Question

A sample of a wooden artifact gives 5.0 disintegrations/ min/g carbon. The half-life of C-14 is 5730 years, and the activity of C-14 in wood just cut down from a tree is 15.3 disintegrations/min/g carbon. How old is the wooden artifact?

Short answer

Answer: The approximate age of the wooden artifact is 4630 years.

Step-by-step solution

Understand the given information.

The information given in the problem is as follows: 1. Current activity of the wooden artifact: 5.0 disintegrations/min/g carbon 2. Half-life of C-14: 5730 years 3. Activity of C-14 in a freshly cut tree: 15.3 disintegrations/min/g carbon We need to find the age of the wooden artifact.

Use the half-life formula.

The half-life formula for radioactive decay is given by: \( n = n_0 \times 2^{-\frac{t}{t_{1/2}}}\) Where \(n\) is the current activity level, \(n_0\) is the initial activity level, \(t\) is the time elapsed (the age of the artifact), \(t_{1/2}\) is the half-life of the isotope. We need to find \(t\) using the given information.

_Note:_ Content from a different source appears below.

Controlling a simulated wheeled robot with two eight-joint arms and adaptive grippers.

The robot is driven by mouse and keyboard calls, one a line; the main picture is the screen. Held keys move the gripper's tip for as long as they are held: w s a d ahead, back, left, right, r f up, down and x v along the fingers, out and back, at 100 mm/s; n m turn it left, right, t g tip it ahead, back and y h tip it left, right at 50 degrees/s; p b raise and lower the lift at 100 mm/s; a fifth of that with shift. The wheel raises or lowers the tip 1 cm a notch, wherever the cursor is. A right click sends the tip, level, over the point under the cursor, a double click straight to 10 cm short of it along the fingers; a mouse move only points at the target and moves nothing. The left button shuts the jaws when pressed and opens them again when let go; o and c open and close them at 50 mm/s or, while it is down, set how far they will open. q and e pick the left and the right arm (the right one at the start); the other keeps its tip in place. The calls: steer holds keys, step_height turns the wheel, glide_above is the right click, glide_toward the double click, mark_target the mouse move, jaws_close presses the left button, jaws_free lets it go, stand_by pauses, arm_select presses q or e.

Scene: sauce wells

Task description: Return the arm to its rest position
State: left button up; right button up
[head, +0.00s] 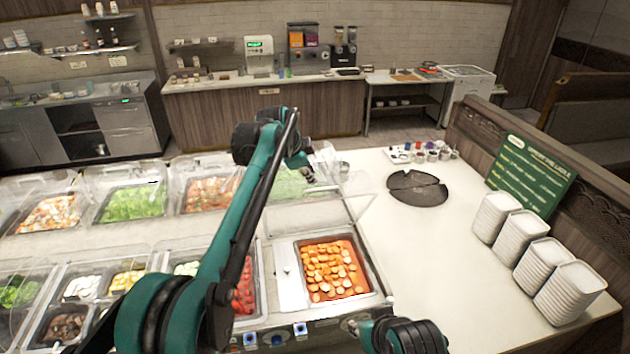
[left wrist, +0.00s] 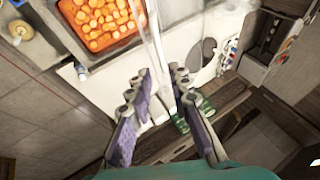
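My left arm, teal and black, reaches up from the lower left of the head view across the food wells. Its gripper (head: 322,168) is small there, beside a raised clear lid (head: 325,215) and partly hard to make out. In the left wrist view the left gripper (left wrist: 160,82) has its two purple-padded fingers apart, with nothing seen held between them. Clear lid edges show just beyond the fingertips; I cannot tell whether they touch. Of my right arm only a teal and black part shows at the bottom of the head view; its gripper is out of view.
A pan of orange slices (head: 333,270) sits open below the raised lid. Other covered wells stand left. On the white counter are a black round plate (head: 417,188), small sauce cups (head: 422,153), stacked white trays (head: 540,266) and a green sign (head: 530,176). The counter's middle is clear.

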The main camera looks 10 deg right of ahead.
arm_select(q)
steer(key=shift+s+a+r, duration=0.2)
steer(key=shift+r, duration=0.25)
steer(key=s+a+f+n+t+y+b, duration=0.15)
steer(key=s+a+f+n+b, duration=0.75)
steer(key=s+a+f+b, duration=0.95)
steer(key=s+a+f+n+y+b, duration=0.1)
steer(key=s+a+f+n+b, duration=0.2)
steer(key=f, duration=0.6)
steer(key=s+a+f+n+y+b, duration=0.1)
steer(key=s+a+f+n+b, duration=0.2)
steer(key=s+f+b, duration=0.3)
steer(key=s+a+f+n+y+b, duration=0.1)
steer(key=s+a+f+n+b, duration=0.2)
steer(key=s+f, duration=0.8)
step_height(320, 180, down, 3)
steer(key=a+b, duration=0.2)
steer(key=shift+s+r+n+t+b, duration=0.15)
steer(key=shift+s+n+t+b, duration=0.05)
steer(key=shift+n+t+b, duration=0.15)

Substitute the known values.

We can now plug in the given values into the half-life formula: \( 5.0 = 15.3 \times 2^{-\frac{t}{5730}}\)

Solve for the age t.

To solve for \(t\), we need to isolate it by following these steps: 1. Divide both sides by 15.3 2. Take the natural logarithm of both sides. 3. Multiply both sides by -5730. $$ \frac{5.0}{15.3} = 2^{-\frac{t}{5730}} $$ $$ ln(\frac{5.0}{15.3}) = ln(2^{-\frac{t}{5730}}) $$ $$ -5730 \cdot ln(\frac{5.0}{15.3}) = -5730 \cdot ln(2) \cdot \frac{t}{5730} $$ Now, we simplify and solve for \(t\): $$ t = \frac{-5730 \cdot ln(\frac{5.0}{15.3})}{ln(2)} $$

Calculate the age t.

With the known values, we can now calculate the age of the wooden artifact: $$ t = \frac{-5730 \cdot ln(\frac{5.0}{15.3})}{ln(2)} \approx 4630.06\,\text{years} $$ The age of the wooden artifact is approximately 4630 years.